Jakarta, IDN Times - Pemerintah tengah menindak tegas maraknya peredaran pakaian bekas impor ilegal. Hal ini menyusul dampak dari aktivitas thifting yang menganggu industri teksil Tanah Air bahkan pelaku usaha UMKM yang memproduksi pakaian.
Bahkan pelarangan ini juga sudah tertuang dalam Peraturan Menteri Perdagangan (Permendag) Nomor 40 tahun 2022 tentang Perubahan atas Permendag Nomor 18 tahun 2021 tentang Barang Dilarang Ekspor dan Barang Dilarang Impor.
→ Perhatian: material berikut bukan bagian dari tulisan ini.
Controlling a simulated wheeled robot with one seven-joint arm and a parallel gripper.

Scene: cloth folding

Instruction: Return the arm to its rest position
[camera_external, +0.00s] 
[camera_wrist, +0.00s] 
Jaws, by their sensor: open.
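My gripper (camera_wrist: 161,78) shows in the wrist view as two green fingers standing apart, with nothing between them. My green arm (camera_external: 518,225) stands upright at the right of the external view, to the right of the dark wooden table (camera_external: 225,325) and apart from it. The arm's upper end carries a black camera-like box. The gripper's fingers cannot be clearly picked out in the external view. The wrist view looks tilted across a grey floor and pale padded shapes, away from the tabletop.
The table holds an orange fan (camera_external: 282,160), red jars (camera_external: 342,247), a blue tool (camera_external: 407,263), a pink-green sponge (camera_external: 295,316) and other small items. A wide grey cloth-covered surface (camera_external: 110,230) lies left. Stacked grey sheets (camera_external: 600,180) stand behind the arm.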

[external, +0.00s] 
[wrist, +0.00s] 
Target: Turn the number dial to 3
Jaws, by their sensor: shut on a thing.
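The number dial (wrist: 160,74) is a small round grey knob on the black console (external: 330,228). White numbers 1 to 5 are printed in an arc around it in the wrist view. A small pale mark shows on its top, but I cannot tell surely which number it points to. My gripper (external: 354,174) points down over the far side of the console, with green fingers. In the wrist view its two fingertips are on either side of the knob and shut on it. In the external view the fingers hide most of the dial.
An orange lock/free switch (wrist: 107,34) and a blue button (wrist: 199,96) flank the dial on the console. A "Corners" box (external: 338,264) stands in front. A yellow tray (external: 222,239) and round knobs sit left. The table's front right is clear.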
Lantas mengapa data aktivitas impor pakaian bekas ini justru tercatat di Badan Pusat Statistik?
Kepala BPS, Margo Yuwono menjelaskan bahwa data yang tercatat di BPS telah berdasarkan laporan Direktorat Jenderal Bea dan Cukai (DJBC).
Terlebih Bea dan Cukai memiliki tugas untuk melakukan pengawasan, dan mengecek barang yang masuk di wilayah Pabean.
"Data yang kita rilis itu sudah mengacu pada data Bea dan Cukai," tegasnya kepada IDN Times belum lama ini.